McHenry and other Republicans on the Financial Services Committee kept up the pressure on Yellen when she testified before the panel Wednesday.

Rep. Andy Barr (R-Ky.) went beyond international discussion, telling Yellen the Fed should not make any regulatory changes until Trump can fill the vacancies.

“Many financial institutions in my district and around the country are concerned that the Fed may cram through a new wave of regulations before these new governors are confirmed,” he said.

Saying that the 2010 Dodd-Frank financial overhaul law produced “an avalanche of red tape,” Barr told Yellen that “it’s imperative that the Federal Reserve refrain from issuing any new regulations until the new governors are confirmed.”

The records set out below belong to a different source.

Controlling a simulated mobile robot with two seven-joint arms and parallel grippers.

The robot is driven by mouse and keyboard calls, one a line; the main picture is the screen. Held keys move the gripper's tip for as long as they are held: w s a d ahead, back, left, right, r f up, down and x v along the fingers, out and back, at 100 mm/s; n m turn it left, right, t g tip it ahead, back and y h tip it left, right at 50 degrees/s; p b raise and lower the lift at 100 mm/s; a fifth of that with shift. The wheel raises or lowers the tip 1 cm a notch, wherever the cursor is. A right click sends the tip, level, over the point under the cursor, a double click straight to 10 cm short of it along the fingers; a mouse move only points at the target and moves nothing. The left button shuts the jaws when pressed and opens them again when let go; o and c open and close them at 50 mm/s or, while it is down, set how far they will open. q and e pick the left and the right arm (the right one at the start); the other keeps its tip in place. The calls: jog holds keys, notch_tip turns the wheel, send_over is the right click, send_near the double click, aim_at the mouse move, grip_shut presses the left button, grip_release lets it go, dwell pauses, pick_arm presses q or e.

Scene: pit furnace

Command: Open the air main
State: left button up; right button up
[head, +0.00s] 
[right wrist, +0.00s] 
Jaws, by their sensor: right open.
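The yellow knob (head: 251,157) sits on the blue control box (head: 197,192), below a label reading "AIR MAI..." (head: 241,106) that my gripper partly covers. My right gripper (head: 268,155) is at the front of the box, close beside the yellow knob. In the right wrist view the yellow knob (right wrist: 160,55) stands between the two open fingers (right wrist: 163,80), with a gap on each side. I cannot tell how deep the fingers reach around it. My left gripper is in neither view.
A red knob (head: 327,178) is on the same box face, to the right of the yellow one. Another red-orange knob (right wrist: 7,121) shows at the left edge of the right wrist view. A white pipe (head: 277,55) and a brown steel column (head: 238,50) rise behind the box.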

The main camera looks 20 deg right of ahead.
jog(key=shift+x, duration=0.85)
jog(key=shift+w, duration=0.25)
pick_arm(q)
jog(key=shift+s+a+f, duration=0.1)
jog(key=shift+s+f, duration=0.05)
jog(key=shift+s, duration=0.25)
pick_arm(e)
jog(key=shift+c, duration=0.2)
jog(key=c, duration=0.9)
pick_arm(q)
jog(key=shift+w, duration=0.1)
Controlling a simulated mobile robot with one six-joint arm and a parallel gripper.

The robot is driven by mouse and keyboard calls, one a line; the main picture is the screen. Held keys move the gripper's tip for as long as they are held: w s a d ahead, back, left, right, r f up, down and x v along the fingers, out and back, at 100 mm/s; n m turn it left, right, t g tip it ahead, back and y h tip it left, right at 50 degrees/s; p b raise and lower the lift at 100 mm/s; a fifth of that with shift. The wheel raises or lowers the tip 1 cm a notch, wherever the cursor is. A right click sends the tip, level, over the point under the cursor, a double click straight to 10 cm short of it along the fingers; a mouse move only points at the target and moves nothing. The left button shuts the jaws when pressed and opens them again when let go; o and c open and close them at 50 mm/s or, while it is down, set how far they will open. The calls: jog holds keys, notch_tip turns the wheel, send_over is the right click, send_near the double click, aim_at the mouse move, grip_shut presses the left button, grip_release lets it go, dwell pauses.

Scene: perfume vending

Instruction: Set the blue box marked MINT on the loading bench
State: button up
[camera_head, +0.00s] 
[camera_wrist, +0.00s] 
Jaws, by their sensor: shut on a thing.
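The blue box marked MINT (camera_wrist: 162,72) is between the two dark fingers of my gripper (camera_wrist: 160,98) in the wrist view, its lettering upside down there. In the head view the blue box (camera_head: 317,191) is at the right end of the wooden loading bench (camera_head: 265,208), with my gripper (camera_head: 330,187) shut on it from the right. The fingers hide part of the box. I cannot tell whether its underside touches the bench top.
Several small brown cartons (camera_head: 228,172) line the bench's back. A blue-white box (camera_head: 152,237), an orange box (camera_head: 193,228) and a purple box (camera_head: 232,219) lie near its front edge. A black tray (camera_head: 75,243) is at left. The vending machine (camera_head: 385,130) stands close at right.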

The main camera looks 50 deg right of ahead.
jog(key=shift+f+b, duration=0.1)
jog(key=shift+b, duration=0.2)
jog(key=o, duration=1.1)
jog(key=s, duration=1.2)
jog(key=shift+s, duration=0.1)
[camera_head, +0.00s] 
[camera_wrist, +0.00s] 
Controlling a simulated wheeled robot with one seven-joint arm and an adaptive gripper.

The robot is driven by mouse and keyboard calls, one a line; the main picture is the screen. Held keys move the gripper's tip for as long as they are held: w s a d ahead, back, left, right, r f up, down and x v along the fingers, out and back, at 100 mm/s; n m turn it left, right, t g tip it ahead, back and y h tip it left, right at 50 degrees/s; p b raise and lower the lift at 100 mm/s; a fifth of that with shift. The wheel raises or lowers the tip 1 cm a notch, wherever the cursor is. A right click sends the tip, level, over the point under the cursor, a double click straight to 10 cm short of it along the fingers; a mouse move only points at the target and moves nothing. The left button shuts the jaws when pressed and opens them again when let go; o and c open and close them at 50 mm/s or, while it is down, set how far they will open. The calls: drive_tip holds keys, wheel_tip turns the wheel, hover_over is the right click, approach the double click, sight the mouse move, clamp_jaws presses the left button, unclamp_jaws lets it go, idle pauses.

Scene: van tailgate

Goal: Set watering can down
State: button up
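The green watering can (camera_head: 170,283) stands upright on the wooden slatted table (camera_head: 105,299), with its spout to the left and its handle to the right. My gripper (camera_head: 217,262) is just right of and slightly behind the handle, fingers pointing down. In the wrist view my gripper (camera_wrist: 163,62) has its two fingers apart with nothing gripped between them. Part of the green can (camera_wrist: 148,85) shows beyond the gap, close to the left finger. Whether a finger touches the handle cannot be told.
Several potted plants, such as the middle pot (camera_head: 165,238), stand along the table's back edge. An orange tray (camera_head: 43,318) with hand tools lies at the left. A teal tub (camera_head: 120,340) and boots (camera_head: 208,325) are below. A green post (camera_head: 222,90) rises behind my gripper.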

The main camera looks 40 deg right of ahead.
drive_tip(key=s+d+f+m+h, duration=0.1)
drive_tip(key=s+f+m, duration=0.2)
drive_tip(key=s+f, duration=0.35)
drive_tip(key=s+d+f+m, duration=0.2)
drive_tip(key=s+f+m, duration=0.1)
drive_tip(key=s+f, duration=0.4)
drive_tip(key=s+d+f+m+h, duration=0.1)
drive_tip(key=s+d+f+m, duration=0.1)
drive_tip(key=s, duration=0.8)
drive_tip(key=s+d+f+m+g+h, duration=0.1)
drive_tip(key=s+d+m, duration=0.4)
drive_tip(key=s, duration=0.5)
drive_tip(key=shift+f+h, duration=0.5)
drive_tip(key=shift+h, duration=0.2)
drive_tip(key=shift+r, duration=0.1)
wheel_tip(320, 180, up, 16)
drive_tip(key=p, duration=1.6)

Rep. Jeb Hensarling (R-Texas), the committee chairman, asked Yellen if the Trump administration had authorized the Fed to participate in discussions on regulation of asset management with the Financial Stability Board.

The international organization, which monitors and makes recommendations about the global financial system, includes the Fed, the Treasury Department and the Securities and Exchange Commission.


Yellen responded: “We participate regularly as part of our established responsibilities.”

McHenry pushed her again for a halt on global regulatory talks, saying the Trump administration “has a markedly different approach” to financial regulatory standards.

McHenry asked Yellen if she would wait to see if the Trump administration had any opinion on one set of ongoing international discussions by the Basel Committee on Banking Supervision regarding capital reserves that banks must hold. 

She emphasized that U.S. regulators are not bound by international discussions and in some cases have disagreed with standards set in global talks. 

“I’ll summarize that as … you’ll probably not wait for the new administration to put regulators in place,” McHenry said.